The boundaries of the Land of Israel are explicitly and elaborately detailed in this week’s parsha, a matter that highlights the importance of every parcel of land in the Land of Israel before HaShem. Not only is the specification of the boundaries of the Holy Land important in the Written and Oral (halacha etc.) Torah in regard to the mizvot of the Land upon the People (Trumot, Maaser, , Shmita, etc.), but  also in regard to the responsibility upon the People to conquer and settle the Land, as is clear in the Written Torah in our title quote.

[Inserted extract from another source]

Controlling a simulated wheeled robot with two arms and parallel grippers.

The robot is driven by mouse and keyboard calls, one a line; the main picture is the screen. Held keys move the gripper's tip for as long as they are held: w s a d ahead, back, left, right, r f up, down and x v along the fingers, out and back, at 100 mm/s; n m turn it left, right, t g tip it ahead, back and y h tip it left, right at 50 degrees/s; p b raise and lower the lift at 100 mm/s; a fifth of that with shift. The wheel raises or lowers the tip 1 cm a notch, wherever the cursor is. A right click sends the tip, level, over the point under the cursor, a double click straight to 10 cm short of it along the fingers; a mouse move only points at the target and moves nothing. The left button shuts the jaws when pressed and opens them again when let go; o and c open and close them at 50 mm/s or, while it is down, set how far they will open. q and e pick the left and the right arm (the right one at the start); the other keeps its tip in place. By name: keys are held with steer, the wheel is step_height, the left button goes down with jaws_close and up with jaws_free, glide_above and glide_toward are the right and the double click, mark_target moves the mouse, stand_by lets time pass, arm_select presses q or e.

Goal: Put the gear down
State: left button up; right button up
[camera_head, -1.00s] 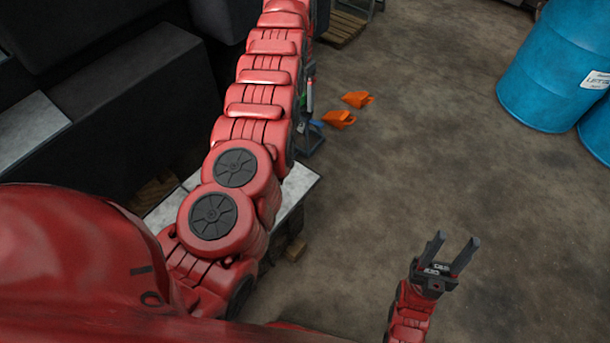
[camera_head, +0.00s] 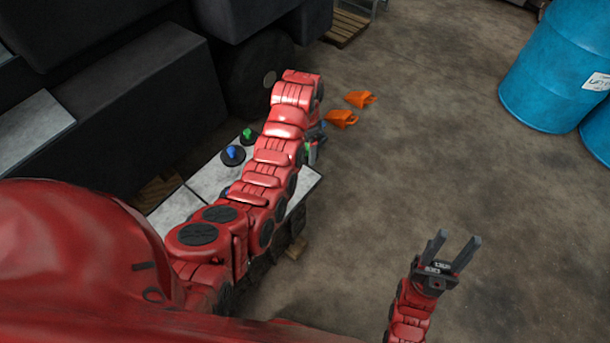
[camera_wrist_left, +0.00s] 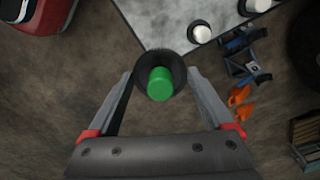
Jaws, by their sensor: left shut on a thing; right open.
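In the left wrist view, my left gripper (camera_wrist_left: 160,88) is shut on a gear (camera_wrist_left: 146,62), a dark round disc with a green knob (camera_wrist_left: 160,84). The gear is held just off a corner of the pale tabletop (camera_wrist_left: 165,20); its height cannot be told. In the head view my left arm hides most of the gripper, and only a bit of green and grey shows beside the arm. Two other gears, one with a blue knob (camera_head: 233,152) and one with a green knob (camera_head: 248,134), stand on the table (camera_head: 212,175). My right gripper (camera_head: 456,250) is open and empty over the floor.
A blue-grey metal stand (camera_wrist_left: 243,58) and orange chocks (camera_head: 342,119) are beyond the table. Blue barrels (camera_head: 550,75) stand at right. Dark forklift parts (camera_head: 140,90) bound the left. The middle floor is clear.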

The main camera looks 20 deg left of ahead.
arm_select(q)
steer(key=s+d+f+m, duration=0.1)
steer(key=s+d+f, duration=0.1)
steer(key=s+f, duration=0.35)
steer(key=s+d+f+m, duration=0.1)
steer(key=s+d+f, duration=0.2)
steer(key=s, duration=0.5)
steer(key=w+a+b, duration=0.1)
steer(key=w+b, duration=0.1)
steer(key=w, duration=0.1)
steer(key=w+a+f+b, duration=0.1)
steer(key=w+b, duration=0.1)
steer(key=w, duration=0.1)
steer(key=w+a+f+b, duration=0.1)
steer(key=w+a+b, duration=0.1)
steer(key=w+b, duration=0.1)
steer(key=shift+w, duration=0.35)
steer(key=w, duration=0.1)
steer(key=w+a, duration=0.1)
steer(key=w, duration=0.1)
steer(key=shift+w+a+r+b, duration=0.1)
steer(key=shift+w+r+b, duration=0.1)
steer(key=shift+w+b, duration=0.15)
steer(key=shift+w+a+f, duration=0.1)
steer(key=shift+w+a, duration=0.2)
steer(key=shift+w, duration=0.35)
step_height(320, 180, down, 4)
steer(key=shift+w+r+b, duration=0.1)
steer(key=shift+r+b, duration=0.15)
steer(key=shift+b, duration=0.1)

In the Oral Torah this principle can be ascertained from the halachic ruling (Biblically based) that only if Israel first conquers  the land specified in the Torah and only afterwards conquers territory outside these boundaries does that territory receive status as the Land of Israel Proper (Biblically liable for Truma etc.). This halachic principle is shown by our Sages when they describe HaShem’s criticism on David’s conquest of other lands before conquering the entirety of the Land of Israel specified in the Torah as he should have done.

We illustrated this concept in this way to fit even the viewpoint of the Rambam who does not enumerate the conquest and settlement of the Land of Israel to be a positive mitzvah, but according to the Ramban and the accepted halachic stance (as brought in the authoritative halachic summary ‘Pithei Tshuva’) that conquering and settling the Land is a positive mitvah even today, it is even clearer that the boundaries of this Land specified in the Torah are crucial in regard to the commandment of  conquering the entirety of the Land of Israel.  According to the Ramban’s halachic stance we are not only commanded to settle the Land but also bidden to not leave this Land in the hands of another nation or desolate, as he ascertains from the verse ‘you shall conquer the Land’ (Num. 33, 53).

Spiritually speaking, as we have shown in the past, the Land of Israel is a spiritual entity, Abode of the Holy Presence, described by the prophet Isaiah (62, 5) as a ‘wife’ to Israel, her ‘husband’. Therefore, the devotion of our People to the entirety of this Land, as specified by God, is crucial to our loyalty to God and His Holy Presence, for denying any parcel of this Land from Israel is tantamount to denying the word of God (in this week’s parsha determining that it belongs to Israel), and His Holy Presence in this Land (for if God’s word is not held holy, then what is holy about His Presence?).

By connecting to Hebron, we connect to the very roots of our People’s connection to this Land, thereby strengthening our devotion and loyalty to the Holy Land and the Holy Presence therein. Our Sages teach us that our Forefathers foresaw the future, and therefore they travelled and lived in locations crucial for the future of their descendants many years later. It seems that is not for naught that specifically our holy Fathers of Hebron, the ‘Roots of our People to the Land’, lived an extended period of time, in addition to Hebron, in ‘the land of the Philistines’, identified as the area of the ‘Gaza Strip’ today, to strengthen our ancestors, as in the time of David and Goliath the Philistine, and us today, grappling with the identity of this location as part of our Holy Land, that indeed this whole Land is the Holy Land given by God to His People Israel.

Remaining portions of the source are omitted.